_TASK GOAL_: Begin with the first line and repeat exactly through the line containing "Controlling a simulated"; leave every image out.

_GIVEN DATA_:

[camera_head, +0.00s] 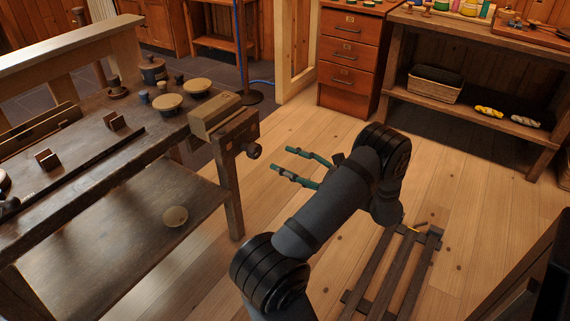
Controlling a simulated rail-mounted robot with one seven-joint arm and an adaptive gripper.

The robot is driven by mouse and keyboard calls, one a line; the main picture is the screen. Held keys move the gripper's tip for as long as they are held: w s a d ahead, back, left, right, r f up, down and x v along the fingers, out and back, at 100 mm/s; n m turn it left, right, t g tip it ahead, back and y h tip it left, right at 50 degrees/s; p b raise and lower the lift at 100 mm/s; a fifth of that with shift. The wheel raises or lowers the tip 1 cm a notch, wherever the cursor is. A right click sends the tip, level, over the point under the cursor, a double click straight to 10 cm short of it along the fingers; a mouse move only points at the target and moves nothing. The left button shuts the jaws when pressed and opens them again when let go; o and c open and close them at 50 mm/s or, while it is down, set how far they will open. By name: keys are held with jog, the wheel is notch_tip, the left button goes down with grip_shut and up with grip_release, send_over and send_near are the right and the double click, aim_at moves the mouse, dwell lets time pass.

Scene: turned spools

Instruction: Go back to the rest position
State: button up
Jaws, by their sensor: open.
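My gripper (283,160) is at the middle of the view, over the wooden floor. Its two green fingers are spread apart and nothing is between them. It points left, toward the workbench (152,153), and is to the right of the bench's vise (228,124). A gap shows between the fingers and the vise in this view. My dark arm reaches up from the bottom of the view and bends at the elbow.
The workbench holds round wooden discs (167,102), dark spools (153,69) and small wooden blocks (47,159). A slatted wooden rack (385,270) lies right of my arm. Drawers (350,55) and a shelf with a basket (435,84) stand behind.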

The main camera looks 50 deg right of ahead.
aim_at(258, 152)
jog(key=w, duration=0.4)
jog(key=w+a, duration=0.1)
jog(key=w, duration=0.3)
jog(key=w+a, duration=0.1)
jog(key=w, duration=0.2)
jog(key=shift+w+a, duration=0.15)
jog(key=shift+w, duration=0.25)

_OUTPUT FOR THIS EXERCISE_:
[camera_head, +0.00s] 
Controlling a simulated rail-mounted robot with one seven-joint arm and an adaptive gripper.

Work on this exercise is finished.